When John Lewis was a child he preached to his chickens. He performed chicken baptisms, weddings and funerals. “They were in the truest sense his flock,” historian David Halberstam wrote of Mr. Lewis in his 1999 book “The Children.”
The injustices of the world led Mr. Lewis away from the Alabama cotton farm where he was born and those chickens. “I heard the whispers of the spirit calling me to wrestle with the soul of a nation,” he wrote in his 2012 “Across That Bridge.”
Wrestle he did. Mr. Lewis co-founded the Student Nonviolent Coordinating Committee, which helped organize lunch counter sit-ins and many other actions in the early 1960s. Despite constantly being denied service, Mr. Lewis wrote of having “to keep loving the people who denied me.”
He did keep loving, though people did much worse than deny counter service. “As we participated in protest after protest, sit-in after sit-in, where crowds of uncontrollable angry people swarmed around us yelling and jeering, where we were beaten with billy clubs, lead pipes, tramped by horses, and attacked by dogs, our faith was not dampened.”
Such was Mr.
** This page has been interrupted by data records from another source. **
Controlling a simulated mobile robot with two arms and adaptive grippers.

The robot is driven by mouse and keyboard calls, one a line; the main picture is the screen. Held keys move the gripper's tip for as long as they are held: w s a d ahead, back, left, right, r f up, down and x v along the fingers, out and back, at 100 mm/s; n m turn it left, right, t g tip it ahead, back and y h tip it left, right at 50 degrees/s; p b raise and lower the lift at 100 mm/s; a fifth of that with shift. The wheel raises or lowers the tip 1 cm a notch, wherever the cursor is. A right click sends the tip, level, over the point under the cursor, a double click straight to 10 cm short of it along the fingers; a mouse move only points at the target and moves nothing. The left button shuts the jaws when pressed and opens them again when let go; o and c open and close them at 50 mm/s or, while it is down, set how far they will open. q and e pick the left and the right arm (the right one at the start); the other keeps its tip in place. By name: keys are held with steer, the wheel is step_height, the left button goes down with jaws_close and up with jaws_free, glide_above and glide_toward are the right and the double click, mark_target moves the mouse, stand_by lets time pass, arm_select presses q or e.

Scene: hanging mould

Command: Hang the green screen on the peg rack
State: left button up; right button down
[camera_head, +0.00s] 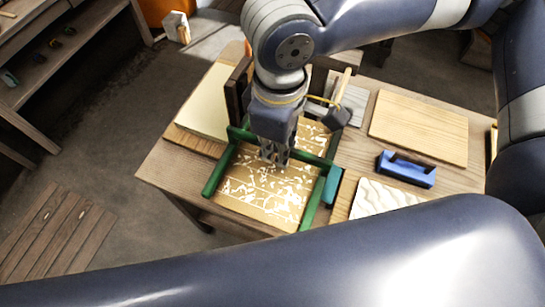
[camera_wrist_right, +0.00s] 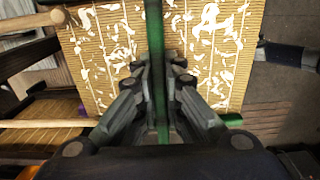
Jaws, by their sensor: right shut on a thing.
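The green screen (camera_head: 262,190) is a tan panel with white markings and green bars along its sides and across it. It lies over the front left of the workbench; I cannot tell whether it touches the top. My right gripper (camera_head: 274,160) is shut on its green cross bar, which runs between the fingers in the right wrist view (camera_wrist_right: 157,95). The peg rack (camera_head: 237,88) is dark wood, partly hidden behind my right arm. Pale pegs (camera_wrist_right: 45,123) and dark rack wood (camera_wrist_right: 22,58) show at the left of the right wrist view. My left gripper is out of view.
The workbench (camera_head: 165,160) also holds a pale board (camera_head: 418,127), a blue tool (camera_head: 406,168), a white wavy-patterned panel (camera_head: 385,197) and a cream sheet (camera_head: 205,105). Shelves (camera_head: 65,50) stand at left. A slatted wooden platform (camera_head: 55,235) lies on the floor.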

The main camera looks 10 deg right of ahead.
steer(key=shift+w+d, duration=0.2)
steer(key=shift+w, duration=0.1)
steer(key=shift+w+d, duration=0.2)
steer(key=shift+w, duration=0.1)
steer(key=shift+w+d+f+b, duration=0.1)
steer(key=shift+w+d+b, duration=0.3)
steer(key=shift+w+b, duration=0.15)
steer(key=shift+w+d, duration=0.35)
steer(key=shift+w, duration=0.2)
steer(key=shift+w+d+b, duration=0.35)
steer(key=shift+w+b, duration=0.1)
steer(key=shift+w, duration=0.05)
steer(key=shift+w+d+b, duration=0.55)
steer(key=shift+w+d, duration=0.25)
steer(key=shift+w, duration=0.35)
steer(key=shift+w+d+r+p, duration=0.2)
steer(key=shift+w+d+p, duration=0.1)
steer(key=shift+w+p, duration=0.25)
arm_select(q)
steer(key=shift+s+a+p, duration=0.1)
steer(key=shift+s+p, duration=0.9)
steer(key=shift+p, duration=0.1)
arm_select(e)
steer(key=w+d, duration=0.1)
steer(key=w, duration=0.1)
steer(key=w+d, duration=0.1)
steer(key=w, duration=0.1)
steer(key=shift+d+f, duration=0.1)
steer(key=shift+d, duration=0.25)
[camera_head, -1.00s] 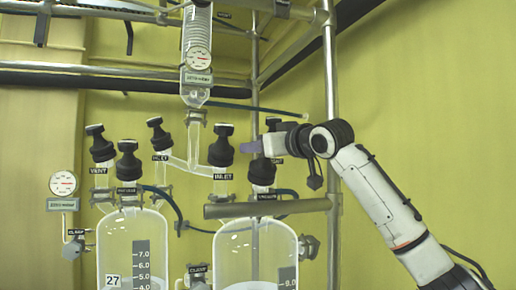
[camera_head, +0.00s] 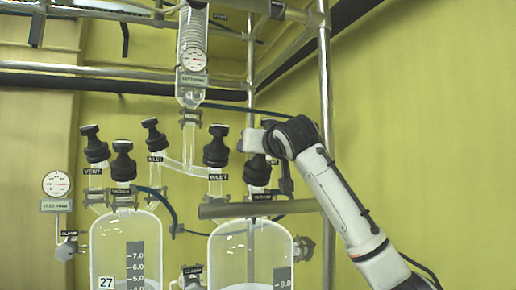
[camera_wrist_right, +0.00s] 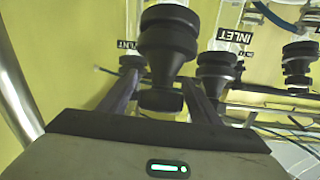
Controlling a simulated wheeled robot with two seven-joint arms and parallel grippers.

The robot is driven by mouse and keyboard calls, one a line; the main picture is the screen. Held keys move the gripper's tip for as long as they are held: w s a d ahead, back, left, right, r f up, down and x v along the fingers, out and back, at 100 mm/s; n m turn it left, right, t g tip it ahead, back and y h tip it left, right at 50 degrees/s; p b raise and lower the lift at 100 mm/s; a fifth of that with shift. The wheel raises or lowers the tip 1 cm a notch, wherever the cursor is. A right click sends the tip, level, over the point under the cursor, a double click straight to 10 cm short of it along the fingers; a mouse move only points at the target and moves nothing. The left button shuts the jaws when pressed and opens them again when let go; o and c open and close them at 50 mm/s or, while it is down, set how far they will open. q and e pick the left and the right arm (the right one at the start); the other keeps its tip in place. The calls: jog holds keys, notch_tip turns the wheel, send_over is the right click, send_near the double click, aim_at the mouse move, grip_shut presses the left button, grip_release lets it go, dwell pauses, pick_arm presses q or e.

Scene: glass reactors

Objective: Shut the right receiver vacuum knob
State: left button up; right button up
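The right receiver vacuum knob (camera_head: 258,171) is black and stands above the right glass vessel, over a VACUUM label. My right gripper (camera_head: 246,141) is right above and against it in the head view, hiding its top. In the right wrist view a large black knob (camera_wrist_right: 168,45), apparently this one, fills the space in front of my gripper (camera_wrist_right: 160,88). Its fingers are apart, one on each side of the knob's lower part, with gaps visible. I cannot tell whether either finger touches it. The left gripper is not in view.
More knobs, including the inlet knob (camera_head: 154,135), stand farther left. A vertical metal pole (camera_head: 326,130) is to the right, and a horizontal grey bar (camera_head: 285,207) runs below.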

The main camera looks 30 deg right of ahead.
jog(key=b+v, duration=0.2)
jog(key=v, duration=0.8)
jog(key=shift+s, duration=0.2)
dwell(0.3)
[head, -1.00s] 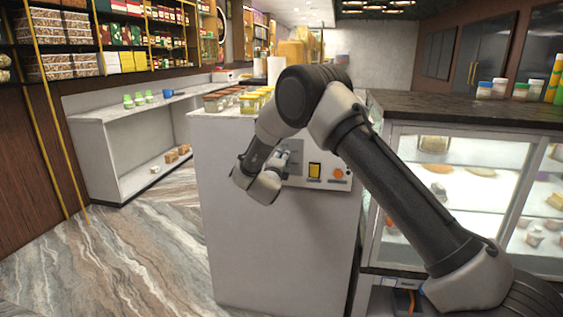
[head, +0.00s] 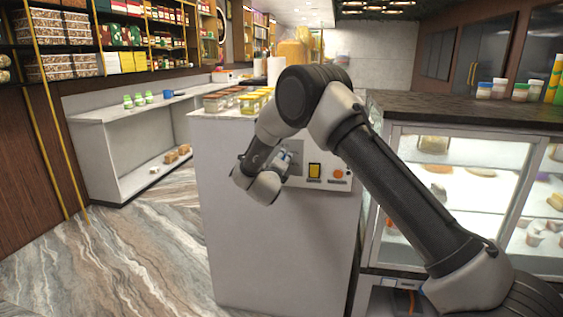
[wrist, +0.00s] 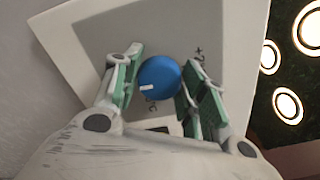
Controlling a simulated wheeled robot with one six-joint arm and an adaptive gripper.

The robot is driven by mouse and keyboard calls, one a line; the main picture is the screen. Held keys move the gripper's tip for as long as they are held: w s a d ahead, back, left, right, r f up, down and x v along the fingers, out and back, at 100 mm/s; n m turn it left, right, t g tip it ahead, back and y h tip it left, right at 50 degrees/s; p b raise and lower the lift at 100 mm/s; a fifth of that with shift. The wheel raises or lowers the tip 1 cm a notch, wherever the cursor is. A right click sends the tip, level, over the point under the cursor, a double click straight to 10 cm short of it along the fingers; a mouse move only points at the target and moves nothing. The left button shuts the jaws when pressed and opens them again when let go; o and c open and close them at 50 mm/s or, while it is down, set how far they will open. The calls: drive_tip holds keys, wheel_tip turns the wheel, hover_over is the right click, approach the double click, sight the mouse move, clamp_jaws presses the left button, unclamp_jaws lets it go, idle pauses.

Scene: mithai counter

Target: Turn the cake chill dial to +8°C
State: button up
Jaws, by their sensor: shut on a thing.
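The blue round dial (wrist: 159,79) sits on a grey panel plate in the wrist view, with a short white mark on its left side. A plus sign shows to its upper right and a "C" marking below it; other scale markings are hidden or too small to read. My gripper (wrist: 158,88) has one green-padded finger on each side of the dial and is shut on it. In the head view my gripper (head: 284,158) is at the front of the white counter's control panel, and my wrist mostly hides the dial.
A yellow switch (head: 314,170) and an orange round button (head: 338,174) are right of the dial on the panel. Jars (head: 250,102) stand on the white counter (head: 275,240) above. A glass display case (head: 460,180) is to the right. Open marble floor (head: 120,255) lies left.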

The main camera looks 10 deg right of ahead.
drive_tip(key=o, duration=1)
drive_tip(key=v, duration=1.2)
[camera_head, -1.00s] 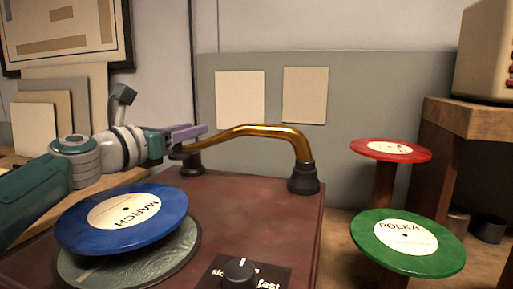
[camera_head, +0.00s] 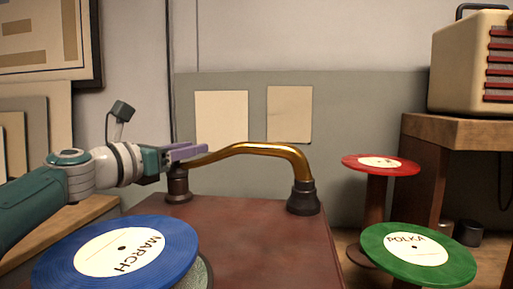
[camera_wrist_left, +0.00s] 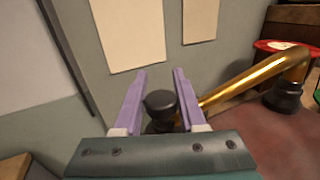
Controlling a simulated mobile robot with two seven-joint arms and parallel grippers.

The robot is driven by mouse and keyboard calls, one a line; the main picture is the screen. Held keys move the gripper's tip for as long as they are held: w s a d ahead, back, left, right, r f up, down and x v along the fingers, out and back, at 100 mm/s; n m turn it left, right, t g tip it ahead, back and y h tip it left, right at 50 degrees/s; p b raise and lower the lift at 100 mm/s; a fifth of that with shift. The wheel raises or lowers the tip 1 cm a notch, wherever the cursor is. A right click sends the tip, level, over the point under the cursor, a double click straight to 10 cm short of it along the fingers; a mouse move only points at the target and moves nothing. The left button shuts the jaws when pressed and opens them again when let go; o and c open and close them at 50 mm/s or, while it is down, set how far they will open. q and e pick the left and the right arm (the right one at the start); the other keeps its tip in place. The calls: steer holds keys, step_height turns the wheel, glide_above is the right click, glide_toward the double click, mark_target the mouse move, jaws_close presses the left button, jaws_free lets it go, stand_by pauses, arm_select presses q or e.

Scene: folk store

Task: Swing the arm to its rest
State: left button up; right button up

Lewis’ abiding commitment to a nonviolent way of life that his faith “actually grew in power and strength” when he was injured and abused.
Such was John Lewis’ courage, both physical and moral.
An original Freedom Rider, Mr. Lewis rode buses through the American South testing the Supreme Court decision that outlawed segregation in interstate transit. These gallant men and women rode so that justice and freedom might come to the Deep South. They continued because, otherwise, violence would overcome nonviolence.
In 2009, Mr. Lewis met with one of the men, Elwin Wilson, who assaulted him at a South Carolina bus station in 1961. Mr. Wilson traveled to Washington to meet Mr. Lewis and to ask his forgiveness. “He started crying, his son started crying, and I started crying,” Mr. Lewis said. Forgiveness came.
Serving Georgia’s 5th Congressional District for more than three decades, Mr. Lewis became known to colleagues as the “Conscience of the House,” the kind of honorific that is rarely sincere, but was in his case.
Courage is rare enough. Physical and moral courage in combination is extraordinarily rare.
Rarer still is practical action.
John Lewis said: “When you see something that is not right, not fair, not just, you have to speak up. You have to do something.”
Words, postures, opinions are not enough. You have to act. You have to do.
If the activists of today have replaced the chickens of his first flock, they should listen to the sermon. The sermon, ultimately, is the life, for he lived his values. The values were love, courage and action.
The struggle was for justice. John Lewis died last week at 80 — his struggle done and won.